### The task:
Reproduce the data exactly and drop any pictures it holds.

### Data shown:
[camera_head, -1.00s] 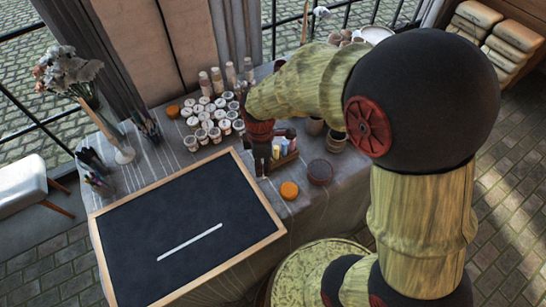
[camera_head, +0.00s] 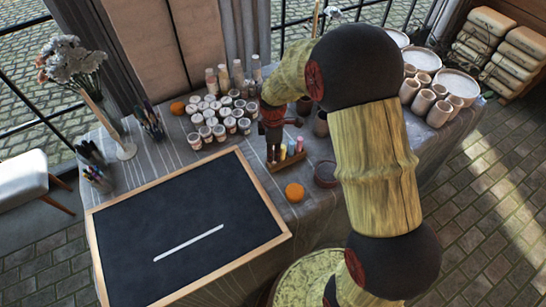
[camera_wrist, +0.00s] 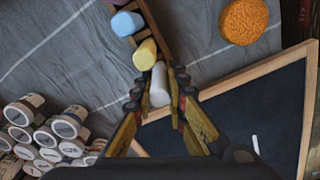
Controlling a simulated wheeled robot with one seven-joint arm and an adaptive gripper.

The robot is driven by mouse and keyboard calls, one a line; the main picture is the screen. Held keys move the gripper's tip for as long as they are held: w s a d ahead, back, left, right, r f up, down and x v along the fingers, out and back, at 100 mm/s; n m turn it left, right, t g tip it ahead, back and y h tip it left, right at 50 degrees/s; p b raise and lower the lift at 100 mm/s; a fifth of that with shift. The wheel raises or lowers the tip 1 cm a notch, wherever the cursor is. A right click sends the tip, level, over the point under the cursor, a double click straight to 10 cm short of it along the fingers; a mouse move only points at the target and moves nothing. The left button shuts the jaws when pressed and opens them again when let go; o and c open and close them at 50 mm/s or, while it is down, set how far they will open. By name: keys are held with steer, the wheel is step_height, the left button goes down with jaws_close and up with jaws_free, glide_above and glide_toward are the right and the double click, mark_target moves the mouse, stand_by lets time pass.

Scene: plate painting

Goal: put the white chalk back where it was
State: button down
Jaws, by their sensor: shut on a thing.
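My gripper (camera_head: 271,153) is shut on the white chalk (camera_wrist: 160,86), which stands between the fingertips in the wrist view. The gripper points down at the left end of a small wooden holder (camera_head: 277,168). In the wrist view the white chalk is at the holder's near end, in line with a yellow chalk (camera_wrist: 145,55), a blue chalk (camera_wrist: 126,23) and a pink chalk partly cut off at the top. I cannot tell whether the white chalk rests in the holder. The head view hides it behind the gripper.
A framed blackboard (camera_head: 180,215) with a drawn white line (camera_head: 189,243) lies in front. An orange sponge-like disc (camera_head: 294,192) and a dark round dish (camera_head: 325,174) sit near the holder. Several paint jars (camera_head: 220,115) stand behind left. Cups and bowls (camera_head: 430,95) stand at right.

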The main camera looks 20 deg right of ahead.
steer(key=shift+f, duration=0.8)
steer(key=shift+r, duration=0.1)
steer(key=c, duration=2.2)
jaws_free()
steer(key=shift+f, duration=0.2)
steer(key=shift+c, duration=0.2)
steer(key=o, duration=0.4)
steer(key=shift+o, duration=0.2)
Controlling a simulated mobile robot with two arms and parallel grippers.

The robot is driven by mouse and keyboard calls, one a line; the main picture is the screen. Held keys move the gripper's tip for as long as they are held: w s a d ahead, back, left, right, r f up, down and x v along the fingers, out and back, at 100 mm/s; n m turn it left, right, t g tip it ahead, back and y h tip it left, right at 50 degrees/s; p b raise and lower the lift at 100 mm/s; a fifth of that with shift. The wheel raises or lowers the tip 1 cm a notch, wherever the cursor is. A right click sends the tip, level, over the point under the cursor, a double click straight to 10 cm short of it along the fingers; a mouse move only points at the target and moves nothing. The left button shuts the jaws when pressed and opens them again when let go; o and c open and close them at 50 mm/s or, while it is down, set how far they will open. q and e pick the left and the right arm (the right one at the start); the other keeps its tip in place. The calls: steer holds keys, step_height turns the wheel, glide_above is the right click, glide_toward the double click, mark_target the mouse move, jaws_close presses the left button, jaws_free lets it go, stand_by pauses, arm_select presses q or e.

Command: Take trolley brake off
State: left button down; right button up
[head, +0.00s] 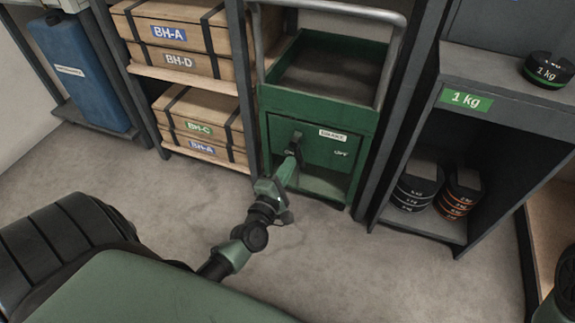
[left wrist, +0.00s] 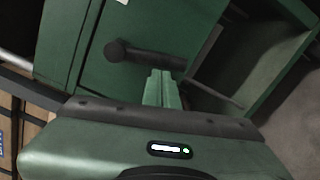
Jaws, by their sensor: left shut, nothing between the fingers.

### Written answer:
[camera_head, -1.00s] 
[camera_head, +0.00s] 
[camera_wrist, +0.00s] 
Controlling a simulated wheeled robot with one seven-joint arm and an adaptive gripper.

The robot is driven by mouse and keyboard calls, one a line; the main picture is the screen. Held keys move the gripper's tip for as long as they are held: w s a d ahead, back, left, right, r f up, down and x v along the fingers, out and back, at 100 mm/s; n m turn it left, right, t g tip it ahead, back and y h tip it left, right at 50 degrees/s; p b raise and lower the lift at 100 mm/s; a fifth of that with shift. The wheel raises or lowers the tip 1 cm a notch, wherever the cursor is. A right click sends the tip, level, over the point under the cursor, a double click straight to 10 cm short of it along the fingers; a mouse move only points at the target and moves nothing. The left button shuts the jaws when pressed and opens them again when let go; o and c open and close them at 50 mm/s or, while it is down, set how far they will open. By name: keys are held with steer, the wheel is step_height, the left button goes down with jaws_close and up with jaws_free, glide_above and glide_toward are the right and the double click, mark_target moves the mouse, stand_by lets time pass.

Scene: plate painting

Goal: put the white chalk back where it was
State: button down
Jaws, by their sensor: shut on a thing.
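My gripper (camera_head: 271,153) is shut on the white chalk (camera_wrist: 160,86), which stands between the fingertips in the wrist view. The gripper points down at the left end of a small wooden holder (camera_head: 277,168). In the wrist view the white chalk is at the holder's near end, in line with a yellow chalk (camera_wrist: 145,55), a blue chalk (camera_wrist: 126,23) and a pink chalk partly cut off at the top. I cannot tell whether the white chalk rests in the holder. The head view hides it behind the gripper.
A framed blackboard (camera_head: 180,215) with a drawn white line (camera_head: 189,243) lies in front. An orange sponge-like disc (camera_head: 294,192) and a dark round dish (camera_head: 325,174) sit near the holder. Several paint jars (camera_head: 220,115) stand behind left. Cups and bowls (camera_head: 430,95) stand at right.

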The main camera looks 20 deg right of ahead.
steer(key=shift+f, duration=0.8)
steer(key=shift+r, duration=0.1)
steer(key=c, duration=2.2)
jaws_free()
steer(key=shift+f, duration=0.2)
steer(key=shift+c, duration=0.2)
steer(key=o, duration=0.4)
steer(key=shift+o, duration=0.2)
Controlling a simulated mobile robot with two arms and parallel grippers.

The robot is driven by mouse and keyboard calls, one a line; the main picture is the screen. Held keys move the gripper's tip for as long as they are held: w s a d ahead, back, left, right, r f up, down and x v along the fingers, out and back, at 100 mm/s; n m turn it left, right, t g tip it ahead, back and y h tip it left, right at 50 degrees/s; p b raise and lower the lift at 100 mm/s; a fifth of that with shift. The wheel raises or lowers the tip 1 cm a notch, wherever the cursor is. A right click sends the tip, level, over the point under the cursor, a double click straight to 10 cm short of it along the fingers; a mouse move only points at the target and moves nothing. The left button shuts the jaws when pressed and opens them again when let go; o and c open and close them at 50 mm/s or, while it is down, set how far they will open. q and e pick the left and the right arm (the right one at the start); the other keeps its tip in place. The calls: steer holds keys, step_height turns the wheel, glide_above is the right click, glide_toward the double click, mark_target the mouse move, jaws_close presses the left button, jaws_free lets it go, stand_by pauses, arm_select presses q or e.

Command: Take trolley brake off
State: left button down; right button up
[head, +0.00s] 
[left wrist, +0.00s] 
Jaws, by their sensor: left shut, nothing between the fingers.

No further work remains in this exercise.